Time for all of us to look him in the eye and ask the same question, as he appears to be sliding towards acquiescing to demands for partnership with Maori.

Anonymous said...

I often wonder: was the purchase price for Wigram Airfield ever paid?
Di the various "Maori" wealthy enterprises pay GST they collect, or,
are there no beaurocrats with enough cojones to front them up? Would any
such brave soul be left out on his own with no support,
I am not confident that Mr Luxon has the necessary to face this
evil apartheid splitting of our country.
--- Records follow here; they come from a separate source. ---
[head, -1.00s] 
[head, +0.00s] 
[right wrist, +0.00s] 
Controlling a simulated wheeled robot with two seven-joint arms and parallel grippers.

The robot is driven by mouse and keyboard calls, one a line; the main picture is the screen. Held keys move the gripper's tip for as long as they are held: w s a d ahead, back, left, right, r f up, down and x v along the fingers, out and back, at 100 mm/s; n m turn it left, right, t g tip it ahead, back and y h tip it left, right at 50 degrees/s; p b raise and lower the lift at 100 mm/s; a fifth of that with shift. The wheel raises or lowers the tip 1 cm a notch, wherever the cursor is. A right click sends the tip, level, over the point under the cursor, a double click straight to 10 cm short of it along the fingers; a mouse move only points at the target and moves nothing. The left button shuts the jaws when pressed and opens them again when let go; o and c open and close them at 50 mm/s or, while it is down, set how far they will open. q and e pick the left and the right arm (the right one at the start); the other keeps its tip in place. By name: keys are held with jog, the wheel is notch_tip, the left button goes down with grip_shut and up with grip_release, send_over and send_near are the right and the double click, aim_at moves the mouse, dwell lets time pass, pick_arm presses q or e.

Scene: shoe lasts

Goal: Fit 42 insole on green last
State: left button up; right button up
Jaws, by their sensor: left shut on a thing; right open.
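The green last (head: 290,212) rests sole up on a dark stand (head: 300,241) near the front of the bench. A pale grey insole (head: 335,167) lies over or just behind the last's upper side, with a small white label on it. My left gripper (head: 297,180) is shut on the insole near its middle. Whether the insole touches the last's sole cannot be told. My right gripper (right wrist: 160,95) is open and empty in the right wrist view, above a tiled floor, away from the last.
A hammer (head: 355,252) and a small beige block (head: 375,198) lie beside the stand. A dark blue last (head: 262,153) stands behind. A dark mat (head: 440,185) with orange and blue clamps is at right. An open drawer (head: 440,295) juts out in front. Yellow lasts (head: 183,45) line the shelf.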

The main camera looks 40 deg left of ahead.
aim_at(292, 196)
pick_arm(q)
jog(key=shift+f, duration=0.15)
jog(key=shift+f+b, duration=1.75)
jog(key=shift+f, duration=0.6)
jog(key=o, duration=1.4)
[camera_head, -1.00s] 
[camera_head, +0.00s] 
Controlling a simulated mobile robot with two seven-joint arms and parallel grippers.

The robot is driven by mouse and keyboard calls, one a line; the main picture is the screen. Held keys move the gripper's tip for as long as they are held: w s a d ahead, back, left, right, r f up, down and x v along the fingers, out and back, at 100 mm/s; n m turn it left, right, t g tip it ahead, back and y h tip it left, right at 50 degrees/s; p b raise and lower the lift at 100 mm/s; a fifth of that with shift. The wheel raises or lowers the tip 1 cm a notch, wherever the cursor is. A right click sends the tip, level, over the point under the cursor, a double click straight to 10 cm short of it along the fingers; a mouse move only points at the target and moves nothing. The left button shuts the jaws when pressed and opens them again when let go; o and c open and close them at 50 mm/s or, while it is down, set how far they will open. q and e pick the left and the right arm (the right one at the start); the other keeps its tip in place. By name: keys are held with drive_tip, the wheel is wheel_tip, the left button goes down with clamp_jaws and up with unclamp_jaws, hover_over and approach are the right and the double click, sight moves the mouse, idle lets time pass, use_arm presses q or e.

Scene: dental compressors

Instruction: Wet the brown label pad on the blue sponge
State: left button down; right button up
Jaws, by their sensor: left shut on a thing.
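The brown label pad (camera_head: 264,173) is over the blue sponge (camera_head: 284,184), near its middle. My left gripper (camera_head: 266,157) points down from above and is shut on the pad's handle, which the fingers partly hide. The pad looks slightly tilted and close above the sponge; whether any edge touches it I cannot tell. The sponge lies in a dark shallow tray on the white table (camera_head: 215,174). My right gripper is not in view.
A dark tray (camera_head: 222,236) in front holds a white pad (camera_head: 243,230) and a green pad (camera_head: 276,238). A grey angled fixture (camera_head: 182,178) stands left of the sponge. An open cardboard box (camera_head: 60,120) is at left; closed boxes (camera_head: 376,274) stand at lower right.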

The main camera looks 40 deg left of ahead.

What then?

Basil Walker said...

We in NZ are priveleged to have ACT and NZ First with their wide ranging coalition agreement requirements in the Coalition with National.
Luxon is a corporate and NOT a self made businessman and he will squeel like a piglet if the final draft of the ACT Principles bill includes disestablishment of the maori parliamentary seats , lawfully remove the Treaty of Waitangi to the historical archives where it should have been and removal of the Waitangi Tribunal to the theatre of Waitangi day and not as a quasi lawmaking entity.
All are in the interests of New Zealand and all are covered in the coalition agreement and have to be suppported by National .
Just read the two coalition agreements . It is there in Black and White.

Anonymous said...


So why is the Coalition not proposing a single Repeal Act to sweep away the Labour /Maori caucus laws installing co-governance without the people's approval?

Majority said...

“The Maori seats should have been abolished, the Waitangi Tribunal needs to be wound up and the Treaty principles should have been explicated.”

Start and finish.
Helloooooo Chris Luxon?

.

RogerF said...

Will Luxon become our very own Nero, who, in the midst of Rome's conflagration, revealed a total lack of concern for his people and his empire?
Will he show himself, like Nero, to be an ineffectual and weak leader in a time of true crisis?
The words "God defend New Zealand" will become a truism if he proves he can not provide the leadership this country needs and instead reveals himself to be nothing more than a trojan horse for tribalism!